The Recommendation only considers one problem, which is, what can be understood from a digital certificate. There is a great deal of detail about what can be signed, the relationship between the signature and the content, the role and placement of ‘co-signers’ or ‘counter-signatures’, but no discussion of the nature of trust in relation to the supporting technologies and organization, nor whether any such support should be credible.
The central issue in relation to the electronic signature has not been addressed: indeed, it is assumed that it does not need to be addressed – that is, how the recipient can be assured that (a) the purported signing party was responsible for affixing the signature to the data, and (b) the purported signing party had the relevant authority to cause the digital signature to be affixed to the data. The perennially difficult question of the liability of the certifier is also not dealt with, except to the extent that potential liability may compel adherence to high standards.
Throughout the Recommendation, the authors have referred to the ‘signatory’. There are two problems with their failure of logic. First, there is no ‘signatory’. It is not possible to say that Alice ‘signed’ a document. It is only possible to say that one form of digital data (the data comprising a digital signature) is associated with another form of digital data (the data that makes up the document). That is all. Second, it is necessary to prove that a particular person (that is the person whose name is associated with the data) caused the digital data that comprises a digital signature to be affixed to the digital data comprising the document.
Thus the authors should indicate throughout the Recommendation that they refer to the ‘purported signatory’, not the ‘signatory’. The use of the word ‘signatory’ presupposes that the person who is asserted to have ‘signed’ the document has done so.

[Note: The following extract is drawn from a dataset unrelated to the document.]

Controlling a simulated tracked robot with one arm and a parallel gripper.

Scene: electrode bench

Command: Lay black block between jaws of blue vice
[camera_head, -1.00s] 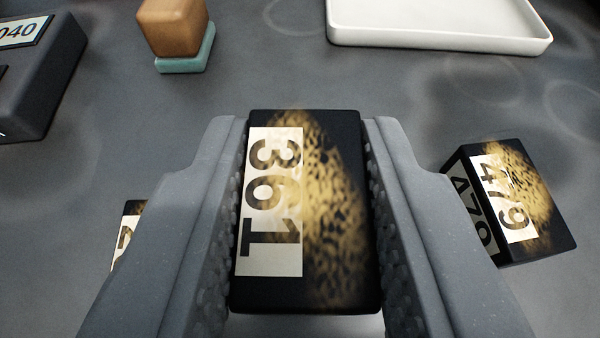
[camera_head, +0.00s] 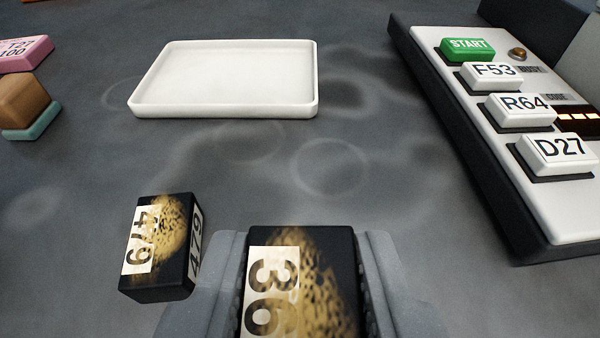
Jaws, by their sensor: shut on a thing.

Digital signatures are generally marketed as a form of electronic signature that enables the recipient to prove that a document or communication actually came from the person whose digital signature was used to ‘sign’ the data. This is not correct. The private key of a digital signature (also known as an ‘advanced electronic signature’ in the EU) is protected by a password. If a person uses a digital signature, the most important point to be aware of is this: the private key of a digital signature is only as good as the password that protects it. This means that when the password is inserted into a computer to provide access to the private key of a digital signature, it proves either of the following:
The person who keyed in the password (or username and password) knew the password (or username and password); or
The person with access to the computer (whether they were sitting in front of the computer or whether they obtained control of the computer remotely) did not need to know the password because the computer was instructed to remember the password (or perhaps they correctly guessed it, or they were capable of overriding it in some way).
This leads back to the notorious and notoriously failed concept of ‘non-repudiation’ that continues, erroneously, to be asserted by technicians.
Furthermore, R16 bullet point 2 (page 12), provides as follows: ‘Proof of approval, indicating that the signatory has approved the signed content’. The authors do not indicate whether the purported signatory is legally bound by the signed document. In addition, it is to be noted that signatures serve a number of functions, only one of which is to approve the content of a document. It is a sweeping provision that asserts the purported signature approves the content. The function of a signature can only be determined by understanding the full context of the signature, including evidence that is not part of the digital process. The function that a signature serves is not a question of evidence, but a question of law that cannot be resolved by technical means.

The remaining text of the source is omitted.